A poesia torna-se uma referência ética e étnica, um apelo a favor das minorias sociais, uma possibilidade de orientação da vida, um espelho por onde nos enxergamos. Assim, somos levados a refletir o que T.S. Eliot chamaria de “função social da poesia” numa conferência de 1943 do qual nos possibilita entender que vida e poesia não se separam.
Aqui o poeta situa-se diante do seu ofício (“escrever bater com a cabeça”), o ofício de sentir com a razão, de produzir pensamento, de “fazer uma experiência pensante com a linguagem” (Heidegger), de intervir com a sua prática poética na estética gritante da realidade. A poesia, para ele, é algo que ontologicamente encontra-se enraizada em sua condição humana. É o elo de aproximação entre o Ser e as coisas, o homem e a vida (“fugir do inferno de si”).
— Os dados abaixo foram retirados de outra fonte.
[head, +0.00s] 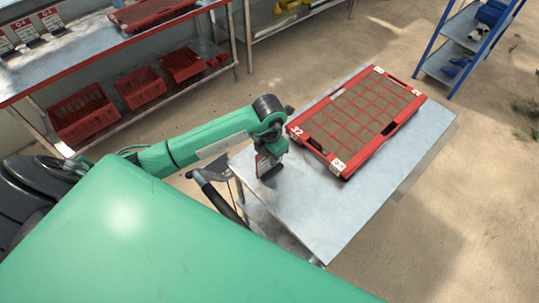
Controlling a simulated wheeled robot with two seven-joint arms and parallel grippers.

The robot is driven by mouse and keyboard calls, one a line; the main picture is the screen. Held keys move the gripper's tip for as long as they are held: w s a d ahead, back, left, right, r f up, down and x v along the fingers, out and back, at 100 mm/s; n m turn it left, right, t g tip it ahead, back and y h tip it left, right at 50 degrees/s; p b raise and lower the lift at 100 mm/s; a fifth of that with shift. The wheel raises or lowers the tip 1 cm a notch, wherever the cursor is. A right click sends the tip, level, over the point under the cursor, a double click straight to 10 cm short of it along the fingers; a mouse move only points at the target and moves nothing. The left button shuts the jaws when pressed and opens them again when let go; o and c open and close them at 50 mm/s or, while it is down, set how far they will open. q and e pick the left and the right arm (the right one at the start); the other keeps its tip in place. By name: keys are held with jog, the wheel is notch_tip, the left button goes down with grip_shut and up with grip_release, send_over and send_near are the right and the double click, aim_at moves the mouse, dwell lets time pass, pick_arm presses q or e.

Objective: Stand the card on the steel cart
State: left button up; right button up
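My right gripper is not in view.
A red tray (345,166) with a brown gridded filling lies on the cart's far part. The cart's near part is clear. A bench (70,62) with standing cards and red crates (84,114) below is at the left. A blue shelf rack (434,62) stands at the upper right.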

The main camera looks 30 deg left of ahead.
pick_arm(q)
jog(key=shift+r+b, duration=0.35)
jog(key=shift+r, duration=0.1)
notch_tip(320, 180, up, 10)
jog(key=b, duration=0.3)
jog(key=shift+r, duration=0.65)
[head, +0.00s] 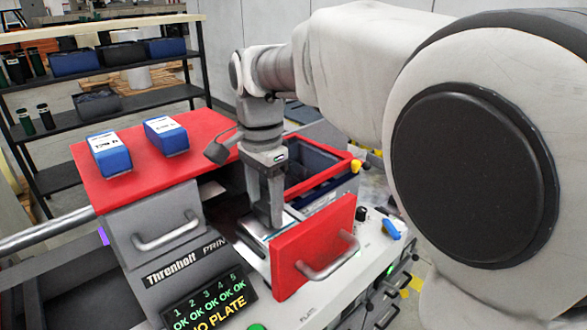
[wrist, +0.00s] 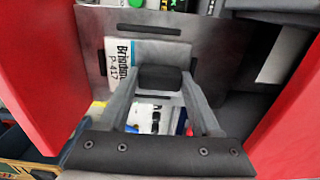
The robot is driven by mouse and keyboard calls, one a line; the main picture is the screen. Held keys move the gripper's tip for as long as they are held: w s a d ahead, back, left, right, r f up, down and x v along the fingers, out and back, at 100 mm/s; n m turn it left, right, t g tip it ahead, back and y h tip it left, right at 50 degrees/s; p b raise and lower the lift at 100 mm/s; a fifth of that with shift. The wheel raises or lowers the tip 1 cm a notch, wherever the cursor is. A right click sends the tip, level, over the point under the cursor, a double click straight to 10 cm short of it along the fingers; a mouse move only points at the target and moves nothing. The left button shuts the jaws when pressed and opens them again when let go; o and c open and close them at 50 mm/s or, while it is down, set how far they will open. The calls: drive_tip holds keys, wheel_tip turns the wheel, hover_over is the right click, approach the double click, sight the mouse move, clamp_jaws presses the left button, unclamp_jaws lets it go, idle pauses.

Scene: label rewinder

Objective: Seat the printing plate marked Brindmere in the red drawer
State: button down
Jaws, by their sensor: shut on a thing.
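The red drawer (head: 305,243) stands pulled out at the front of the printer, and its red front panel is nearest the camera. My gripper (head: 276,218) points down behind that panel. In the wrist view my gripper (wrist: 160,80) is shut on a dark block at the printing plate. The plate (wrist: 119,62) carries a white label reading "Brindm..." and "P-417", partly covered by my finger. Grey slotted metal lies around it, between red panels (wrist: 285,125). I cannot tell whether the plate touches the drawer floor.
The display (head: 208,303) reads OK under several numbers, and "NO PLATE". Two blue boxes (head: 110,155) (head: 166,136) lie on the red top. A red-rimmed bin (head: 320,183) is behind the drawer at the right. A dark shelf rack (head: 120,110) stands behind.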

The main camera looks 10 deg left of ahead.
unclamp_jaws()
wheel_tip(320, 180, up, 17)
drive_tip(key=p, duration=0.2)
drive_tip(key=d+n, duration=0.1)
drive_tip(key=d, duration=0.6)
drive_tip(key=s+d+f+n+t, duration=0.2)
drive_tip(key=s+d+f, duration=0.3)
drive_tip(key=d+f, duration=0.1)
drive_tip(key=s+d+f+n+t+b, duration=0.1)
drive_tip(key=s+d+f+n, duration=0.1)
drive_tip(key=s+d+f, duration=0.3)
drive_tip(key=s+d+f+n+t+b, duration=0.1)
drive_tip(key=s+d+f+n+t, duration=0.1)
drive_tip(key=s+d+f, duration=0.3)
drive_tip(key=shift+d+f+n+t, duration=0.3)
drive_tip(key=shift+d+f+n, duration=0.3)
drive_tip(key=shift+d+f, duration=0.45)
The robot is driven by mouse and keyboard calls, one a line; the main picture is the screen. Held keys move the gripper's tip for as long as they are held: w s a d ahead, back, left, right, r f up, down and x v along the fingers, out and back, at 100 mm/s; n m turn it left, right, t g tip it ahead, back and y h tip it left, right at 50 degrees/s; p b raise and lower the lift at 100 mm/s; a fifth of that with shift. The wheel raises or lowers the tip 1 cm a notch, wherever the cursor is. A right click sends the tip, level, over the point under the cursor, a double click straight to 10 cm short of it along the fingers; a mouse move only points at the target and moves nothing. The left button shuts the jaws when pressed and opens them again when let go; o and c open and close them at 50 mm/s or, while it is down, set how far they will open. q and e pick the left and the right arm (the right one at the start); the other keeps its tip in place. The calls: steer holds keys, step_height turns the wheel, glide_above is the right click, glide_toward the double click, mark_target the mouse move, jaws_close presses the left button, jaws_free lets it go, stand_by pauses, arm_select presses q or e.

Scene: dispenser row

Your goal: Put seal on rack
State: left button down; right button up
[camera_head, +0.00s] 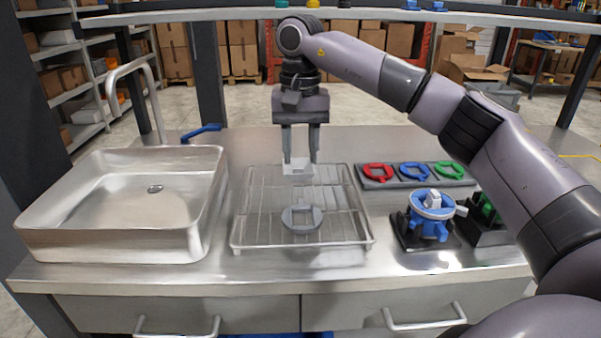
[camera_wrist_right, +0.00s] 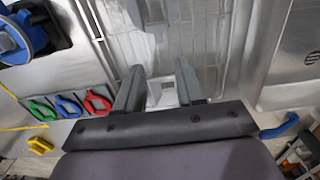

Além disso, o exercício reflexivo presente nos poemas que compõem este Parangolivro associa-se a outros elementos dissecados pelo poeta. A poesia é imagem-som-ruído-invenção-verdade. É um dizer múltiplo, polifônico, intersemiótico.
O título da obra, Parangolivro, já nos remete a esse caráter dialogal da poesia de Aroldo Pereira. Trata-se de um neologismo criado a partir das palavras “parangolé” e “livro”, dois expressivos objetos artísticos. Um parangolé-para-ornar-o-corpo: a dança, o movimento. Um livro para “ler e descobrir”. Um parangolé com suas cores e ritmos, oiticicano-brasileiro-subversivo. Um livro feito paisagem, assim como o êxtase de um João Cabral diante da arte de um Juan Miró.
Poesia e artes plásticas se vêem nesta obra totalmente entrelaçadas, como também a música, o cinema e a performance. São inúmeras as vozes que emergem deste Parangolivro. Inúmeras as referências. Isto nos sugere que o poeta, quando está criando, nunca está sozinho. Aqui são evocados nomes-coisas, personagens reais, lugares-acontecimentos. Um mundo se abre dentro desta tela-linguagem. Um mundo pictórico ao alcance da mão que se lambuza com a tinta das palavras. Um mundo-Raimundo Colares, um mundo-tantos-outros que atravessam as inquietações do poeta, as imagens quebradas, o barulho.